In this, the Biden administration once again shows its incapability and unwillingness to challenge, restrain, or demonstrate reason against the worst elements of McCarthyism in American political circles. Instead, those elements are embraced for political gain. Now the administration wants to carry on where Trump failed and extort a sale of TikTok under the threat of a ban.
Washington’s posturing on TikTok is like that of a gangster: “You’ve got a nice social media app there. It would be a shame if something happened to it.” The “national security” fears are a superficial excuse that covers up the real reason behind all American decisions regarding Beijing: Washington’s inability to accept competition. Anything Chinese that is deemed to be successful or ‘outdo America’ is threatened, whether it’s political influence in the global arena or a successful market product.

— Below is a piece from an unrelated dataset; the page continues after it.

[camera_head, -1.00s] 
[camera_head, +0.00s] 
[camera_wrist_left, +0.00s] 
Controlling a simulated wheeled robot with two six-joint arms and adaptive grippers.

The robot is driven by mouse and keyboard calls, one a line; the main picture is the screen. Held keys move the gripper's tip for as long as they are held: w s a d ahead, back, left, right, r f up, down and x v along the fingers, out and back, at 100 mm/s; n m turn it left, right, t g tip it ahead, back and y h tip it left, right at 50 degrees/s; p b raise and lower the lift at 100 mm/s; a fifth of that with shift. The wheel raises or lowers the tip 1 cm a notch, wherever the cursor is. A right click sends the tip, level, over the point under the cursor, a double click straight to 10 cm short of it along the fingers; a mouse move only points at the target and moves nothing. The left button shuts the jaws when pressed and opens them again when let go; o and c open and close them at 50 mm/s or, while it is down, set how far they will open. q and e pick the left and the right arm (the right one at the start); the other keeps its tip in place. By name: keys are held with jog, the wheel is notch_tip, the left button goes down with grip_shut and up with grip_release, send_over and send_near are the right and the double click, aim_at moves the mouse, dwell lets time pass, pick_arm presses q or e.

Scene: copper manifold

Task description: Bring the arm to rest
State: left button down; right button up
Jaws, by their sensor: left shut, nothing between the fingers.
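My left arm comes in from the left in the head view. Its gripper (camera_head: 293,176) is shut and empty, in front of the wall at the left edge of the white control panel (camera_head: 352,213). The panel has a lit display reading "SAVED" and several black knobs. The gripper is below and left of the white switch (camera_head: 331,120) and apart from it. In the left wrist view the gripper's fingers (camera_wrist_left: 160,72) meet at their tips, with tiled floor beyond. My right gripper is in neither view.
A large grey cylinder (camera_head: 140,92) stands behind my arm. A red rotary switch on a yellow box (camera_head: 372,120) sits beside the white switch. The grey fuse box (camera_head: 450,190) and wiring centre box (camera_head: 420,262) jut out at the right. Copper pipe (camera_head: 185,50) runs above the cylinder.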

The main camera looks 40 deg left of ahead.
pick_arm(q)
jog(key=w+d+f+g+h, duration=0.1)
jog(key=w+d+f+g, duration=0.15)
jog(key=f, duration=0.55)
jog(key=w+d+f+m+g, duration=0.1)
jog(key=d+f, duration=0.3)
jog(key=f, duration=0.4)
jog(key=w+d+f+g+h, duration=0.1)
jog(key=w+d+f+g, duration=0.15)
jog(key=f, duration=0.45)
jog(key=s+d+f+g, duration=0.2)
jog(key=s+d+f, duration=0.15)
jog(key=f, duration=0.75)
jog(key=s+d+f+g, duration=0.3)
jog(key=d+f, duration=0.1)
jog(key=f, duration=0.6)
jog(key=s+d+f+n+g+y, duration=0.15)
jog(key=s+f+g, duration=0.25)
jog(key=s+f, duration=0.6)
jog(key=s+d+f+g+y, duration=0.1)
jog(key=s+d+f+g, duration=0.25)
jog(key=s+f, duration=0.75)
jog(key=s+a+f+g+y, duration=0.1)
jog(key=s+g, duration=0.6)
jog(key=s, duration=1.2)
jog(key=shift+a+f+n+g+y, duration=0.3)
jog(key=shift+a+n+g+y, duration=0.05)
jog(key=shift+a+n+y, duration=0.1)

The US has targeted a wide variety of Chinese companies with superfluous, opportunistic, and outright dishonest claims in order to quash their market shares. The most common line is the same one that is currently being weaponized against TikTok – about it being a “national security threat.” These claims always involve an alleged link to the Chinese government, and a claim that the given app, service or product is being used to spy on Americans, which is never proven. The claims are often deeply irrational, such as the recent allegations about surveillance through fridges or cargo cranes.

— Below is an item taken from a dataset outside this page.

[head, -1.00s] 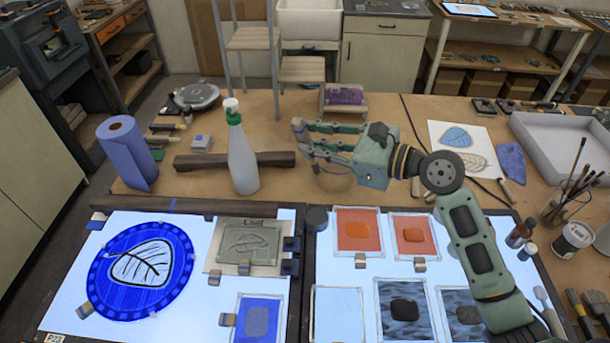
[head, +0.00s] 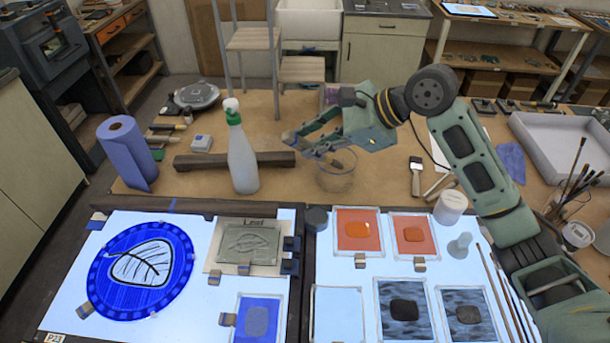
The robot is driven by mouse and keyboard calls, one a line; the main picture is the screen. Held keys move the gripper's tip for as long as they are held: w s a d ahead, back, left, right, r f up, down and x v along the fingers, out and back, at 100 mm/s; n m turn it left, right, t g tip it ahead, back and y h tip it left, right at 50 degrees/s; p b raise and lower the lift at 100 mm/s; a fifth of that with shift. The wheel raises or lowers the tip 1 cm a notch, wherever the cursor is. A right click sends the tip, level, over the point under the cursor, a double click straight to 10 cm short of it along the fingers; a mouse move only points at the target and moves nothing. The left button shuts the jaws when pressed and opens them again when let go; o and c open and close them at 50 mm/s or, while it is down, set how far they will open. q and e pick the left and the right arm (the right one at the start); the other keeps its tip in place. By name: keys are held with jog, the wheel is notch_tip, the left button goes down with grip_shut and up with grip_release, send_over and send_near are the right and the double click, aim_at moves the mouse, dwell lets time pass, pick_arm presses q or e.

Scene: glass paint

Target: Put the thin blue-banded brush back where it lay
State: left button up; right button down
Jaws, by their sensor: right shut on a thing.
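My right gripper (head: 299,147) is over the far part of the table, its fingers sloping down to the left. It is shut on a thin thing, taken to be the blue-banded brush; the fingers hide most of it and its blue band cannot be made out. A clear glass jar (head: 336,182) stands just below and to the right of the fingertips; whether the held thing touches it cannot be told. Several long thin brushes (head: 493,290) lie side by side on the right edge of the light panel (head: 338,302). My left gripper is out of view.
A spray bottle (head: 241,160) stands left of my right gripper, before a dark wooden bar (head: 275,159). Coloured glass tiles (head: 358,230) lie on the panel. A white jar (head: 450,207) and a wide brush (head: 415,175) are on the right. A brush pot (head: 560,207) stands farther right.

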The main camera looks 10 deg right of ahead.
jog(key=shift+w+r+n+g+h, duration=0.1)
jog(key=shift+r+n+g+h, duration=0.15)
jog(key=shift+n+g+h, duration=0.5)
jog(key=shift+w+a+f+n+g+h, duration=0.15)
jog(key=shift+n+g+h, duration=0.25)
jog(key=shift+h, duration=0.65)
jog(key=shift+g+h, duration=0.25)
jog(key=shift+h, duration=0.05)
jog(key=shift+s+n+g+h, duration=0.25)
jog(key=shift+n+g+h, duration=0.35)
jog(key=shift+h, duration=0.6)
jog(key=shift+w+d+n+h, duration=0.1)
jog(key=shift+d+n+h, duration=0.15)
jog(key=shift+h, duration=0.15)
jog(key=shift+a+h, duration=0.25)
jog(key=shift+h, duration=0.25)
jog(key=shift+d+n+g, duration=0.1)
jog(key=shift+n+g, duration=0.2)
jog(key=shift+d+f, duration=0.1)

When the national security argument does not suffice, the Biden administration weaponizes the “human rights abuse” issue, as was done with Chinese solar panels, the availability of which Washington has sought to limit domestically as part of its ‘made in America’ green agenda, preferring home-made alternatives instead. The US, again without evidence, alleged the panels were manufactured with forced labor in the Xinjiang autonomous region. But the picture is nonetheless clear: it is always about market share and American dominance, and the outrage is manufactured as a way of creating support for sanctions.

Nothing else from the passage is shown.